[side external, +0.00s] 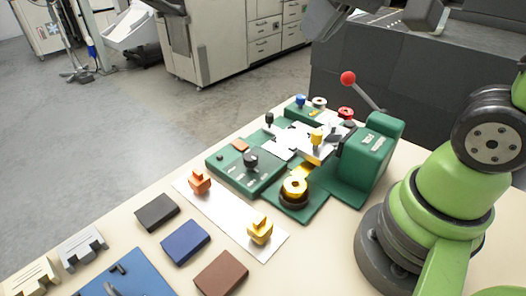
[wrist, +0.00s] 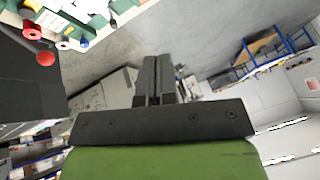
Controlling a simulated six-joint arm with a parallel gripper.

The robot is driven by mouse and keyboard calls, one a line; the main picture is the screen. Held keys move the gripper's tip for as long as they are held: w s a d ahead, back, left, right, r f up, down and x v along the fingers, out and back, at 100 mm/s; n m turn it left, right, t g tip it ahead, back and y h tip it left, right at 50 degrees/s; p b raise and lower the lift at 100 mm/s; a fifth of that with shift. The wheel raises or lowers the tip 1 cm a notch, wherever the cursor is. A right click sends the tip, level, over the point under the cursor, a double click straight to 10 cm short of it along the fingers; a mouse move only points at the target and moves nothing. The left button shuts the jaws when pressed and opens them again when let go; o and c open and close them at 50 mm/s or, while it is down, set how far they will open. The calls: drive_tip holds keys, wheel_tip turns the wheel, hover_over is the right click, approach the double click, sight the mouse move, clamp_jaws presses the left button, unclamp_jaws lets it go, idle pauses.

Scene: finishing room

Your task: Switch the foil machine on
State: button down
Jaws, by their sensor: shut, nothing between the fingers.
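The green foil machine (side external: 368,160) stands on the cream table in the side view. A lever with a red ball (side external: 348,78) rises at its back; the ball also shows at the left of the wrist view (wrist: 45,58). A dark knob (side external: 251,160) sits on the machine's flat green front-left panel (side external: 228,168). I cannot read its setting. A gold foil roll (side external: 294,188) sits at the front, and red (side external: 345,113) and blue (side external: 300,100) parts at the back. My gripper (wrist: 158,62) is shut and empty in the wrist view, apart from the machine and pointing away from it.
A white strip (side external: 225,215) in front of the machine bears an orange piece (side external: 199,182) and a yellow piece (side external: 260,231). Black (side external: 157,212), blue (side external: 186,242) and brown (side external: 221,273) blocks lie nearer. A blue board (side external: 120,278) is at the front edge.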

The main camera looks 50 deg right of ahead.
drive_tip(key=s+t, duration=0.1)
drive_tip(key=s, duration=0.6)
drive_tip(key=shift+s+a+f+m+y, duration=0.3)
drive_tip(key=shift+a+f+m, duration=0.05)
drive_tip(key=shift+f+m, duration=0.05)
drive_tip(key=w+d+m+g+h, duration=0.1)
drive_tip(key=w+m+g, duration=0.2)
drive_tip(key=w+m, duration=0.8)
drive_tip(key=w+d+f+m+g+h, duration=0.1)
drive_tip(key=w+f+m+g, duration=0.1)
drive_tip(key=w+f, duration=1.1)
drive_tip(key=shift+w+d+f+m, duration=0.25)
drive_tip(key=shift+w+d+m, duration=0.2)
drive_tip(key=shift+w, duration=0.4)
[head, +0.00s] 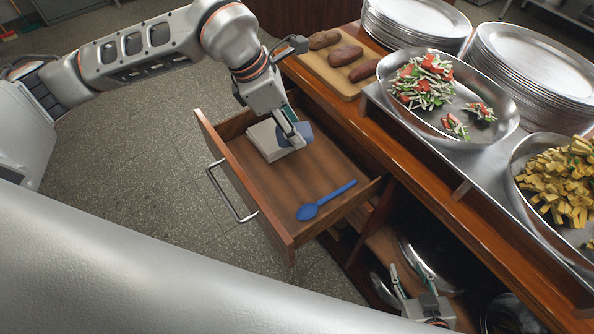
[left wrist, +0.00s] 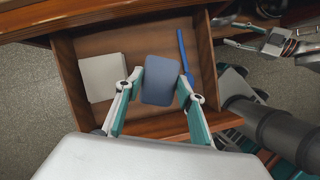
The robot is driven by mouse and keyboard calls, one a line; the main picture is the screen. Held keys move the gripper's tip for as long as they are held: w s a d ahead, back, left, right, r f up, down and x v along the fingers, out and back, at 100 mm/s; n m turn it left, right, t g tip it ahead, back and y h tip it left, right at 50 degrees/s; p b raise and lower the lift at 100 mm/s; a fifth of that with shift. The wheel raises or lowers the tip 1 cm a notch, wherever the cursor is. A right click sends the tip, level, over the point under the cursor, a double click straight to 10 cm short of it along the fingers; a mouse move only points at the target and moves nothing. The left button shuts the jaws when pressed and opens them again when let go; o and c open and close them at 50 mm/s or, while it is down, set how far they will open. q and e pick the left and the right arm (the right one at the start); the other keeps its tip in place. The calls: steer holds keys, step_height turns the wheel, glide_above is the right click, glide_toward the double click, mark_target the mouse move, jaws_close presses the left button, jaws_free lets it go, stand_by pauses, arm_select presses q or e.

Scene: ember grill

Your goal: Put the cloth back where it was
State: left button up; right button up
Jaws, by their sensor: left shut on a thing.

—————

## EXERCISE PROMPT
Reproduce, word for word, every line starting at the line that contains "State: left button up; right button up" and ending with the final line of the entries.

## SOLUTION FOR THIS EXERCISE
State: left button up; right button up
Jaws, by their sensor: left shut on a thing.

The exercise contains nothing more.